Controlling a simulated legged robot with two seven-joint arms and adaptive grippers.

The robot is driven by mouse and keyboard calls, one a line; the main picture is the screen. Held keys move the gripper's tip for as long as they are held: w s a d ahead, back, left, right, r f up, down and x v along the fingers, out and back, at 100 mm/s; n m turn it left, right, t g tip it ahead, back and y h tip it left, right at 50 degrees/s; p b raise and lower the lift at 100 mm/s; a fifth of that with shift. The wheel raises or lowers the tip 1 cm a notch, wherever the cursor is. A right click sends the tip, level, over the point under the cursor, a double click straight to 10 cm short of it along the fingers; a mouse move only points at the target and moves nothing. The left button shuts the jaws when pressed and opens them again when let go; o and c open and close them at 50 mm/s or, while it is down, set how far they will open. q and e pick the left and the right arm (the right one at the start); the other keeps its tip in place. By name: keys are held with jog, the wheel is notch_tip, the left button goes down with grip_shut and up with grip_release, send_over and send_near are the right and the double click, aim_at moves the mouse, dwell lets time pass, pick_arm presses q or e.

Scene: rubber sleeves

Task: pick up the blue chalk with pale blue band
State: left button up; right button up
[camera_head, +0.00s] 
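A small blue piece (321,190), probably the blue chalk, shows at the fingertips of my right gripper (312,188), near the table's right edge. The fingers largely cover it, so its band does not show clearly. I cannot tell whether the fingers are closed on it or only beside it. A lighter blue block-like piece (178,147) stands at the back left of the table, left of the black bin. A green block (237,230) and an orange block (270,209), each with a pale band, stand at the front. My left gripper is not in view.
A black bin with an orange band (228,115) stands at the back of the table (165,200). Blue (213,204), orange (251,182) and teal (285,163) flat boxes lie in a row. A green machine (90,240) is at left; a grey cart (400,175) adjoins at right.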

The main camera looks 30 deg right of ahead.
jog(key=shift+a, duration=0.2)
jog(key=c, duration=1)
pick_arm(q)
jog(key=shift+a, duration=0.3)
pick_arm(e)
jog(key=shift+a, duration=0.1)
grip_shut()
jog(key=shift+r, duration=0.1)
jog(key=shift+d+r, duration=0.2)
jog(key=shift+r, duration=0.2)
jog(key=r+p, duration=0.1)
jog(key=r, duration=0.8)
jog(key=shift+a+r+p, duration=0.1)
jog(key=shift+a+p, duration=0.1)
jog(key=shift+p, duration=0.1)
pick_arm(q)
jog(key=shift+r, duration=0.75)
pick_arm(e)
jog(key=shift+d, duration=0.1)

========

- [WHAT TO DO]: Everything from the first line of the material through the line containing "The robot is" is to be printed exactly; lines after that are to be left out.

- [SOLUTION TO THE EXERCISE]:
Controlling a simulated legged robot with two seven-joint arms and adaptive grippers.

The robot is driven by mouse and keyboard calls, one a line; the main picture is the screen. Held keys move the gripper's tip for as long as they are held: w s a d ahead, back, left, right, r f up, down and x v along the fingers, out and back, at 100 mm/s; n m turn it left, right, t g tip it ahead, back and y h tip it left, right at 50 degrees/s; p b raise and lower the lift at 100 mm/s; a fifth of that with shift. The wheel raises or lowers the tip 1 cm a notch, wherever the cursor is. A right click sends the tip, level, over the point under the cursor, a double click straight to 10 cm short of it along the fingers; a mouse move only points at the target and moves nothing. The left button shuts the jaws when pressed and opens them again when let go; o and c open and close them at 50 mm/s or, while it is down, set how far they will open. q and e pick the left and the right arm (the right one at the start); the other keeps its tip in place. By name: keys are held with jog, the wheel is notch_tip, the left button goes down with grip_shut and up with grip_release, send_over and send_near are the right and the double click, aim_at moves the mouse, dwell lets time pass, pick_arm presses q or e.

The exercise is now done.